Often the issue starts at the beginning of the book, especially with science fiction, fantasy, and dystopian fiction. The author has done a great job of worldbuilding, maybe even involving devising a conlang (like the Klingon language), drawing maps, making sure that the life forms match climate, and drawing up accurate weather patterns. The author is rightfully proud and excited about their work and wants to share all of it with the reader at once. It’s hard to understand that the worldbuilding work is a reference, not the story itself. As soon as an author puts all of their worldbuilding into the book at once, it becomes not worldbuilding, but what is called an “information dump.” It does not contribute to the story at all, and the reader puts the book down.
Occasionally, the beginning of the book is very polished and then the rest of the book falls off.

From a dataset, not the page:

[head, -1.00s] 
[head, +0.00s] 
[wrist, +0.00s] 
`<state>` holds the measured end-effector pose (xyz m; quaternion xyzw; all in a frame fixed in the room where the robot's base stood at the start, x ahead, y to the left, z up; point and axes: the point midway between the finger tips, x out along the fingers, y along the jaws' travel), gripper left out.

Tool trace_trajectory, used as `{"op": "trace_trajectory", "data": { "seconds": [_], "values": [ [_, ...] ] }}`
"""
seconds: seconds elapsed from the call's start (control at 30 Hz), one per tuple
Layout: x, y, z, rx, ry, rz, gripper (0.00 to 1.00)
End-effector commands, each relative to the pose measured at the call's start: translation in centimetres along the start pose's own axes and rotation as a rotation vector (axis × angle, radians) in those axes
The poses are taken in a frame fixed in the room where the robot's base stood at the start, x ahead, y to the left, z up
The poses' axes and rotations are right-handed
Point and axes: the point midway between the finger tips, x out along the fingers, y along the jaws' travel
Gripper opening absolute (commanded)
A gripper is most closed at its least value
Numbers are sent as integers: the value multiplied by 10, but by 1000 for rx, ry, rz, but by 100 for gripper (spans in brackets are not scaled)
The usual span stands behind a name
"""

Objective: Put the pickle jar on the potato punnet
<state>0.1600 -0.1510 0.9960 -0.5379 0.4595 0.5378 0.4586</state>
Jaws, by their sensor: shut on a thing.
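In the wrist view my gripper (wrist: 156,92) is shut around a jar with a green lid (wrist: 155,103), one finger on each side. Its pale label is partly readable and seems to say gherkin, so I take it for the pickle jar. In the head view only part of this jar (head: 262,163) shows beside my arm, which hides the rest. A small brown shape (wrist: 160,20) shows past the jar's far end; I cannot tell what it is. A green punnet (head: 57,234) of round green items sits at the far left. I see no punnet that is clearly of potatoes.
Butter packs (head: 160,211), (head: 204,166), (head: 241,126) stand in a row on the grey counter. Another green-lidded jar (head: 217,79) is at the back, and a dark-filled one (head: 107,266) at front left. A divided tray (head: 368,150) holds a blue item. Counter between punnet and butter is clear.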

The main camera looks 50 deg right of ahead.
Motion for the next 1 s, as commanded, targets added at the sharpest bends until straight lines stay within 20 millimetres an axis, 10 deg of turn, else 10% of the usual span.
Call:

There are issues with coherent structure or story. The book starts with action and stops for background. Sometimes the initial action isn’t taken up again for chapters. Occasionally, the funeral happens and then the character shows up, and it’s a police procedural and the character is definitely dead. This is not sloppiness, this is “The author began this section in May 2021 and came up with the subsequent section in November 2021.”
Problems crop up when a fight scene comes too soon, comes too many pages late, or is interrupted by repetition. John Doe has already told Jane Smith that he wants to kill Jack Jackson once in a scene where they are alone. In a different scene where they are alone, John repeats himself. Is this repetition necessary? Writing violence looks easy, but when written poorly, the scenes can be stilted, look fake, or even be unintentionally funny.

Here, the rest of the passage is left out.